### SOURCE MATERIAL
· · · · · · ·

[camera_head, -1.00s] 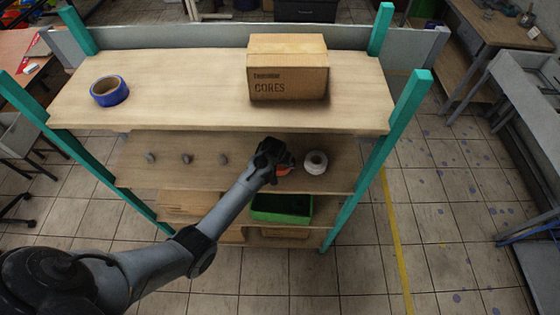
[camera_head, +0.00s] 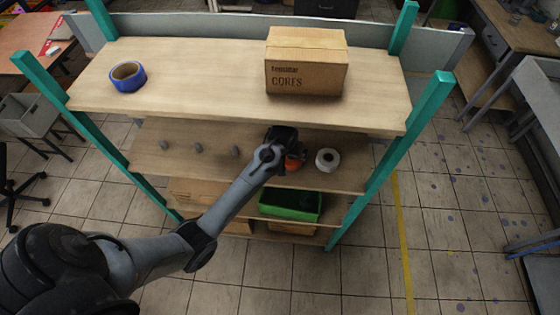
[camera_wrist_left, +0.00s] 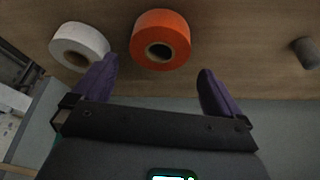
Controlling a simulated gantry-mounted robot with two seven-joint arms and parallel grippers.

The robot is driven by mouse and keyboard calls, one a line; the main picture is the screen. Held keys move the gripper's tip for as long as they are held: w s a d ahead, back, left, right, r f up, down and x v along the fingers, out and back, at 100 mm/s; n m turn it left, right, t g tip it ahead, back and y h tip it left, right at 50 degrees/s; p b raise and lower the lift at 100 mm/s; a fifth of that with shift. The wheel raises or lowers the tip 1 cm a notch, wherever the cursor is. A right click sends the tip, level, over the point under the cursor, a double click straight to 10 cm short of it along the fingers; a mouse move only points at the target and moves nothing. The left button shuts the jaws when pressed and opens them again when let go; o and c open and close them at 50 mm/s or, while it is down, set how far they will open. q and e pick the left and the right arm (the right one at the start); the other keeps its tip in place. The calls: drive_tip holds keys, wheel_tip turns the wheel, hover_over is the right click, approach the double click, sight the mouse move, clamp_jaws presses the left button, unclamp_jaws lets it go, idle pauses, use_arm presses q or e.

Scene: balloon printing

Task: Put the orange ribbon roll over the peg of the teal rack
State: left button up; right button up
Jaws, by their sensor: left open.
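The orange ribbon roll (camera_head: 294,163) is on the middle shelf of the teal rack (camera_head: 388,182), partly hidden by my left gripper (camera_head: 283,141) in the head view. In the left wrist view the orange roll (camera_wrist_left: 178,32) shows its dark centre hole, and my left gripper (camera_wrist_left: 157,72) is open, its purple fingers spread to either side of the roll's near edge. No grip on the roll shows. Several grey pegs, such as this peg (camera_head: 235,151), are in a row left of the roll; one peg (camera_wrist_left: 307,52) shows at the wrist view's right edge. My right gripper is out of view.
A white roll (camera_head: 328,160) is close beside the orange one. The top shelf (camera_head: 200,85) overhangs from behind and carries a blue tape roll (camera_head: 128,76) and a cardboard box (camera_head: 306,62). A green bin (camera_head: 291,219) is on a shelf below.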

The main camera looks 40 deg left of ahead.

· · · · · · ·

### EXERCISE AIM
Omit the pictures and output all of the other material exactly.

### CORRECT RESPONSE
[camera_head, -1.00s] 
[camera_head, +0.00s] 
[camera_wrist_left, +0.00s] 
Controlling a simulated gantry-mounted robot with two seven-joint arms and parallel grippers.

The robot is driven by mouse and keyboard calls, one a line; the main picture is the screen. Held keys move the gripper's tip for as long as they are held: w s a d ahead, back, left, right, r f up, down and x v along the fingers, out and back, at 100 mm/s; n m turn it left, right, t g tip it ahead, back and y h tip it left, right at 50 degrees/s; p b raise and lower the lift at 100 mm/s; a fifth of that with shift. The wheel raises or lowers the tip 1 cm a notch, wherever the cursor is. A right click sends the tip, level, over the point under the cursor, a double click straight to 10 cm short of it along the fingers; a mouse move only points at the target and moves nothing. The left button shuts the jaws when pressed and opens them again when let go; o and c open and close them at 50 mm/s or, while it is down, set how far they will open. q and e pick the left and the right arm (the right one at the start); the other keeps its tip in place. The calls: drive_tip holds keys, wheel_tip turns the wheel, hover_over is the right click, approach the double click, sight the mouse move, clamp_jaws presses the left button, unclamp_jaws lets it go, idle pauses, use_arm presses q or e.

Scene: balloon printing

Task: Put the orange ribbon roll over the peg of the teal rack
State: left button up; right button up
Jaws, by their sensor: left open.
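The orange ribbon roll (camera_head: 294,163) is on the middle shelf of the teal rack (camera_head: 388,182), partly hidden by my left gripper (camera_head: 283,141) in the head view. In the left wrist view the orange roll (camera_wrist_left: 178,32) shows its dark centre hole, and my left gripper (camera_wrist_left: 157,72) is open, its purple fingers spread to either side of the roll's near edge. No grip on the roll shows. Several grey pegs, such as this peg (camera_head: 235,151), are in a row left of the roll; one peg (camera_wrist_left: 307,52) shows at the wrist view's right edge. My right gripper is out of view.
A white roll (camera_head: 328,160) is close beside the orange one. The top shelf (camera_head: 200,85) overhangs from behind and carries a blue tape roll (camera_head: 128,76) and a cardboard box (camera_head: 306,62). A green bin (camera_head: 291,219) is on a shelf below.

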The main camera looks 40 deg left of ahead.

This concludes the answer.